Milwaukee (AP) -- Detroit Pistons point guard Brandon Jennings had tried to dismiss Wednesday night's matchup against his former team as simply another game on the team's schedule.
The closer it got to tipoff against the Milwaukee Bucks, the harder that became.
"I was nervous in the beginning because I'm not used to being on the other side," Jennings said. "There were a lot of emotions going on. The whole time I felt like it was just another game. But once it got closer to game time, my nerves were just going."
Jennings struggled considerably in the first half, but finished with 17 points and 11 assists in helping the Pistons to a 105-98 win over the Bucks in his return to Milwaukee.
"Once the second half started, I settled down and just played basketball," Jennings said.
Andre Drummond had 24 points and 19 rebounds and the Pistons rode a strong second half to victory. Greg Monroe contributed 18 points and 17 rebounds for the Pistons, who had five players score 15 or more points.
"Going into the game, we were really concerned about matchups," Bucks coach Larry Drew said. "We felt they were just too big and we'd have to mix our defenses up and hopefully outrebound those guys. We just could not physically overcome that size."
Detroit hadn't had two players pull down at least 15 rebounds apiece since Feb. 10, 2005, when Ben Wallace and Rasheed Wallace accomplished the feat.
"We're starting to jell, starting to find ourselves and an identity," Drummond said. "The first half was tough for us. We let the fatigue get to us a little bit."
That led to a change of strategy in the second half.
"We got it down low because we knew our jump shots weren't really going to fall because our legs were tired. So we drove to the hoop and got the foul calls," Drummond said.
Detroit shot 42 foul shots and Milwaukee had 22.
Jennings spent four seasons with the Bucks after the team drafted him 10th overall in 2009 out of Oak Hill Academy. He joined the Pistons in July after a sign-and-trade deal that sent Brandon Knight and Khris Middleton to the Bucks. A restricted free-agent at the time, Jennings inked a three-year, $24 million deal with the Pistons.
The sparse crowd at the BMO Harris Bradley Center booed loudly when Jennings was introduced before the game and each time he touched the ball early in the contest. Jennings missed all four of his shots from the field in the first quarter but had two early assists that led to dunks.

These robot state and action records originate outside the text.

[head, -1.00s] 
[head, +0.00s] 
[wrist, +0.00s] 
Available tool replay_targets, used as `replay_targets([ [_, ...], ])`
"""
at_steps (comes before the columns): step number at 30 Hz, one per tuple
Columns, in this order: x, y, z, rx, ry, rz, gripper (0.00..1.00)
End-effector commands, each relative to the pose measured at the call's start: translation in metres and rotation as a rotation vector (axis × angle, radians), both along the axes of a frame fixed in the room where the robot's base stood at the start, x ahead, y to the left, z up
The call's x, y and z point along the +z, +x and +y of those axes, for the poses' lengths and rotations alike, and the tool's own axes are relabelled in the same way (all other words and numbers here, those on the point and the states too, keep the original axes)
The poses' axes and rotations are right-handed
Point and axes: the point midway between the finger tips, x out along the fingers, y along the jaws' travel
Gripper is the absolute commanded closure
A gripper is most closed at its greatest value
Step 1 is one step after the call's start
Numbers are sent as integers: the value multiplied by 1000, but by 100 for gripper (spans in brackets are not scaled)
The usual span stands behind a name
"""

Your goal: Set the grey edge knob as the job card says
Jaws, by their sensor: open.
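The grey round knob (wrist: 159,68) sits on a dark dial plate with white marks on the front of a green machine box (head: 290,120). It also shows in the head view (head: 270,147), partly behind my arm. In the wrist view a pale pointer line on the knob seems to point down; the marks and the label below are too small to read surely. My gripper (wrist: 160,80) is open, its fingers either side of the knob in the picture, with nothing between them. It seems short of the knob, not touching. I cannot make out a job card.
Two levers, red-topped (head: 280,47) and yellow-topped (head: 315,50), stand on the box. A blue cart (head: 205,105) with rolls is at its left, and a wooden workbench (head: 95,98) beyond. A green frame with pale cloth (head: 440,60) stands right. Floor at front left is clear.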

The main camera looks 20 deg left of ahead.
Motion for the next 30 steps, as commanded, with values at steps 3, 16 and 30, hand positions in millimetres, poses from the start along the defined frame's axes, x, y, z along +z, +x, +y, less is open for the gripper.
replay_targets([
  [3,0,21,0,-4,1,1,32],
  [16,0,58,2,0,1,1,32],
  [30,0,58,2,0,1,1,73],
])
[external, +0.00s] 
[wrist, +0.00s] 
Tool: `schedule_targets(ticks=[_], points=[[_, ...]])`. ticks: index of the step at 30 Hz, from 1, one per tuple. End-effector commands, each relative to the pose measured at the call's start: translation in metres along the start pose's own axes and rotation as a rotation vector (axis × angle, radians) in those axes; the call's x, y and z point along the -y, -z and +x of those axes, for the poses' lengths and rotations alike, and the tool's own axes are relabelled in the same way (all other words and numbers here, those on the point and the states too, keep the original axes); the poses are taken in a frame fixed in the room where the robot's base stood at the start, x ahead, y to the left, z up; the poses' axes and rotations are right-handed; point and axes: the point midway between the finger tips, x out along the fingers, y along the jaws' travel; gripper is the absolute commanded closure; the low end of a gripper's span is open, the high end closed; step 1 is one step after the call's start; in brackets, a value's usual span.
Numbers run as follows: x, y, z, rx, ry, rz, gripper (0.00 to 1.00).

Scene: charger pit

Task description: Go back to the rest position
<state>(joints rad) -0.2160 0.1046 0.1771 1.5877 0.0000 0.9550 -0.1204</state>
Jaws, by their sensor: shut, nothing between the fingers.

"The boos didn't hurt," Jennings said. "I still have a lot of fans here. At the end of the day, the fans supported us through the good and bad. It didn't bother me."
Jennings didn't score until sinking a 3-pointer from the top of the key with 3:03 remaining in the second quarter. He finished 4 of 16 from the field.
"We tried to get him a basket early to kind of settle him down a little bit," Pistons coach Maurice Cheeks said. "But he missed a couple shots that he normally makes."
In the first meeting between the teams on Nov. 25 in Detroit, Jennings had 15 points and 13 assists, including four of six from 3-point range, in sparking Detroit to a 113-94 win.
"Brandon handled himself like a professional," Drummond said. "He got booed, but it's all part of the game."
Ersan Ilyasova, who has been plagued by injuries that include a sore ankle, scored a season high 22 points, including 16 in the first half, and had 10 rebounds off the bench to lead the Bucks, who have lost 13 of 14. Middleton added 14 points for Milwaukee.
"It's the first time I feel healthy. My ankle is getting better," Ilyasova said. We have to find a way to play much better. We have to come together and find a way to win games."
The Pistons trailed by five at the half, but used a 16-0 run midway through the third quarter to take a 10-point lead.
The Bucks got within five points on Knight's 3 with 1:36 remaining in the game, but that's as close as they would get.
Ekpe Udoh had five blocked shots in the second quarter for Milwaukee, tying his career high. He finished with six.
The Bucks used a 15-1 run to open a 38-31 second-quarter lead and held at 50-45 advantage at halftime. Detroit made just 33 percent of its shots over the first two quarters.